What happened is that Google engineers engineered a use case, in which signal from those clickstream appear like a stealing of search results. Or in other words, Microsoft uses Google users behaviour in their ranking algorithm. But that's not unethical, and Google is doing the same thing.




> They use clickstream data from Bing toolbar users to improve their search results.

If that leads to Bing absorbing Google's results, and eg. suggesting spelling corrections they would have never figured out except that Google thought of them first, then they are indeed stealing results, whether they meant to or not, and need to stop.

George Harrison didn't mean to copy the song "He's So Fine" when he wrote his song "My Sweet Lord," but he lost the lawsuit anyway and had to pay damages. Whether you call it "clickstream" or "user behavior," Bing is incorporating an association that could only have come from Google, and Google's robots.txt makes it very clear that robots are not allowed to mine search results.

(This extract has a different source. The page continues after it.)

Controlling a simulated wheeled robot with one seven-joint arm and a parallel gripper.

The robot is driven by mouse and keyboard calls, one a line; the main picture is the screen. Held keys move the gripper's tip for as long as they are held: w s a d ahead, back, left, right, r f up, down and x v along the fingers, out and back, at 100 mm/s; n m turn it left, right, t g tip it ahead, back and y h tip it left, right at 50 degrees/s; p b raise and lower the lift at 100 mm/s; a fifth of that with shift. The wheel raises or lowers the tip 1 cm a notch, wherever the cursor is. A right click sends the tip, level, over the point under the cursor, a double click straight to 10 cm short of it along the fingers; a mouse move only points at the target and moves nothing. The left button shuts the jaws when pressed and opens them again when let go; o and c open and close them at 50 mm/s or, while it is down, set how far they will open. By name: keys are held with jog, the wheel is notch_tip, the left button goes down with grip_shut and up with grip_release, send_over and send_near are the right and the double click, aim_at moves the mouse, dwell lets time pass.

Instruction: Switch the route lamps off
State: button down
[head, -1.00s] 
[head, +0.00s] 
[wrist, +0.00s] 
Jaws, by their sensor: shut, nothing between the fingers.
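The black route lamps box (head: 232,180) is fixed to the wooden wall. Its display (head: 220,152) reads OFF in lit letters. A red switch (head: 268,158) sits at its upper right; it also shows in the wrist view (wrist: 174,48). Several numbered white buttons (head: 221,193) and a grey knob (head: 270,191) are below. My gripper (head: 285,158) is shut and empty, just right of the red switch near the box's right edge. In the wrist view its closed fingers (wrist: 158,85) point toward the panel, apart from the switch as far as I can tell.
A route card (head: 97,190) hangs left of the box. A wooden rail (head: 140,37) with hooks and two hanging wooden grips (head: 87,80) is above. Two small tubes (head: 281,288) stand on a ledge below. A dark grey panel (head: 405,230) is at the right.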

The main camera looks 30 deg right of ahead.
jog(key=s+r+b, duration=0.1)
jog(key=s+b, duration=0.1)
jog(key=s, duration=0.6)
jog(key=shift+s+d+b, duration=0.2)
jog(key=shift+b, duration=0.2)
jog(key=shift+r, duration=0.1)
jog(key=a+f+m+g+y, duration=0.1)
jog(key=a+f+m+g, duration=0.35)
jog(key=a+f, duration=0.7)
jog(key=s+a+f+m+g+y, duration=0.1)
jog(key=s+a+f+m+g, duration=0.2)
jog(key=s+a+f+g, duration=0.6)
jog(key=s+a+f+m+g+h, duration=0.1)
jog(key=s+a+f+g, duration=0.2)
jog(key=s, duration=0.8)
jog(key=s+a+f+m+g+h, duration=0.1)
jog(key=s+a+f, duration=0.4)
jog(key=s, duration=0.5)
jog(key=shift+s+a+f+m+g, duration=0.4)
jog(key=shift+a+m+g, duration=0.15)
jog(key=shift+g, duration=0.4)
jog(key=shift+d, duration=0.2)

> But that's not unethical, and Google is doing the same thing.

As has been mentioned many times, Google does not take user behavior from the toolbar as a signal for ranking.


> If that leads to Bing absorbing Google's results, and eg. suggesting spelling corrections they would have never figured out except that Google thought of them first, then they are indeed stealing results, whether they meant to or not, and need to stop.

Even if that's indirect information? For example, the Bing toolbar doesn't really say (in Gargamel's American voice for effect), "Nyhaahaha! I see these google search results! I will steal!" No, rather it says, "Ahh, after the result of a query to this site, we then leave the site to go to this page. If that query and this destination page appear in aggregate, Bing should take notice."

When I first learned how the Bing toolbar did this, I had two reactions: "Oh, that's clever. It's like engaging your users to help you be a directed crawler. It's 'querytext', which is not unlike google's innovation, 'linktext'." and then "But I would still never install the Bing toolbar. Man, that thing is a sad clown show." Honestly, it's one of Bing's smarter ideas.

There is only so far pure crawling and statistical analysis can go; there simply isn't enough data there and everyone knows how to use that data to great effect. Every search engine is incorporating new realtime communications and user behavior streams into their search results. Google certainly does this, albeit without a toolbar. Bing simply has the entire Microsoft software stack to lobby for help, so if someone opts into the Bing toolbar, they can opt into submitting additional information to improving the Bing index.

I'm not a big fan of MS or Bing, but in this they are only culpable for being clever. They are using querytext to improve relevance. I'm told you could make the same stunt work from a Wikipedia search box, leading to a wikipedia page.


Microsoft uses behaviour

I doubt they are only targeting Google. But I completely agree, the data is not being mined from Google, it's a relationship for search term a to page b created by the user, not stolen from Google.


Google is the one creating the association, not the user. The relationship between term a and page b was created by Google, and confirmed by a user. People don't click on search results that aren't there.


This is the most important comment I've read so far on this issue. What everything comes down to is whether user generated associations between searches and results via clicks are fair game as a signal.

As this comment points out, there is a decent argument that searchers on Google or other engines aren't the ones creating the associations, and therefore perhaps Bing has no right to use that data.


Google is not creating the association. Users are creating the associations, Google is discovering them and presenting them back to other users, and subsequent users are confirming the associations. In this case Google engineers, masquerading as users, created associations, then Google presented those associations back to the user, and Bing noticed the association between the term and the page.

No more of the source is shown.